**TASK TO CARRY OUT**
Provide only the number of lines in the data below that contain the string "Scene".
**** DATA PROVIDED
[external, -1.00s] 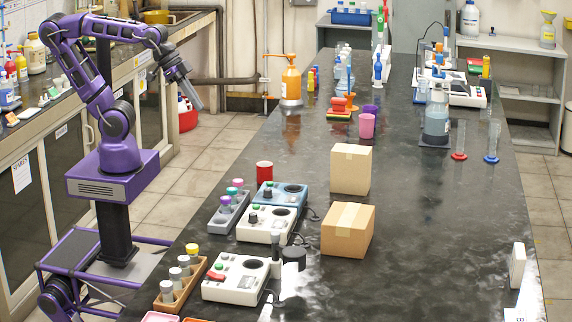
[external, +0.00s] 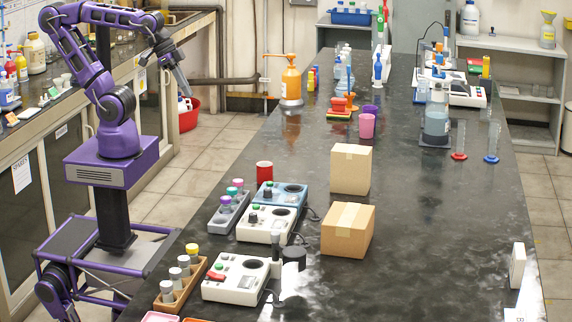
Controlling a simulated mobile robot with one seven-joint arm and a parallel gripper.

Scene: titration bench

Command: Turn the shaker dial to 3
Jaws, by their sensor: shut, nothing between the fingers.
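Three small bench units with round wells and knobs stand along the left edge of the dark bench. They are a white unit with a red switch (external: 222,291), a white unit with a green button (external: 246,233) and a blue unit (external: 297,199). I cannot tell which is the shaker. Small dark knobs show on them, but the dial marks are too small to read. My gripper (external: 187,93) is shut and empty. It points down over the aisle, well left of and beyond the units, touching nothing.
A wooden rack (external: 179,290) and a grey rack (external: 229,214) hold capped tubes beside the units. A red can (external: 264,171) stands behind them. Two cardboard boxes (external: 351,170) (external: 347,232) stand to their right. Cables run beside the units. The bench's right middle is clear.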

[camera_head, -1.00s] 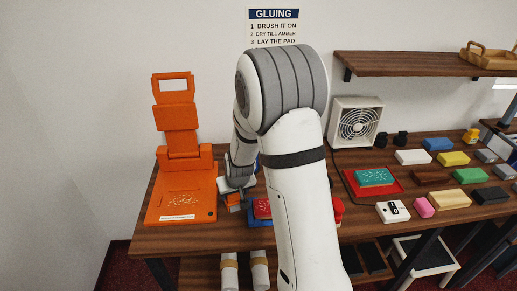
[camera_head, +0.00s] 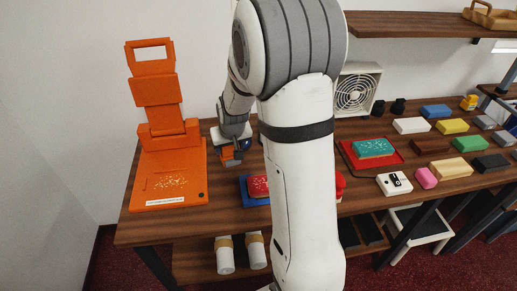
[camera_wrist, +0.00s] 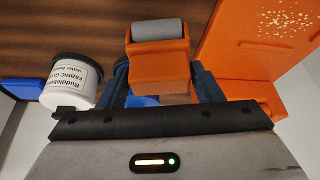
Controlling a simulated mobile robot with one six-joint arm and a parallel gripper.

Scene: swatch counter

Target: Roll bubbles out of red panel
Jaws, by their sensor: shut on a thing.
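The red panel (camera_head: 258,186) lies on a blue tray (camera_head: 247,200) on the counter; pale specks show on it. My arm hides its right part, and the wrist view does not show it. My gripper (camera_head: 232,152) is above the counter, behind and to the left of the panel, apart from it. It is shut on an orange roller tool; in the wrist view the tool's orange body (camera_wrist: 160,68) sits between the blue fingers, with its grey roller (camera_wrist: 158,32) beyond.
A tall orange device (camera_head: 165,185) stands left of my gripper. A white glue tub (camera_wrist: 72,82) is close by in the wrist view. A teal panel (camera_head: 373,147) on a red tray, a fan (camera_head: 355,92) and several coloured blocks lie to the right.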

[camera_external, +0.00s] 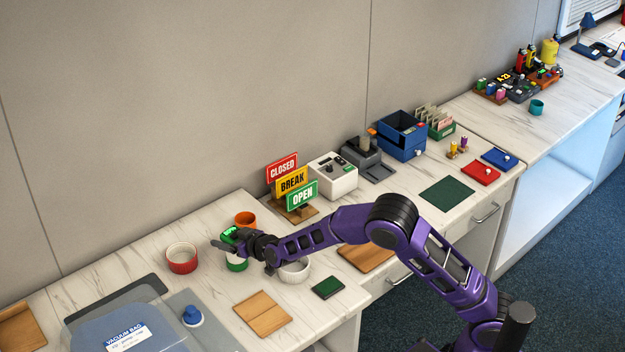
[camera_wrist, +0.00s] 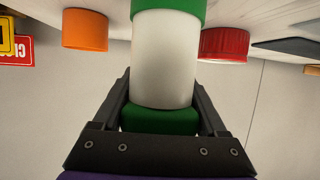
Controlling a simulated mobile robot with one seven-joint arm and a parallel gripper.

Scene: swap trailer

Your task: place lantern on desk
********
**EXERCISE ANSWER**
3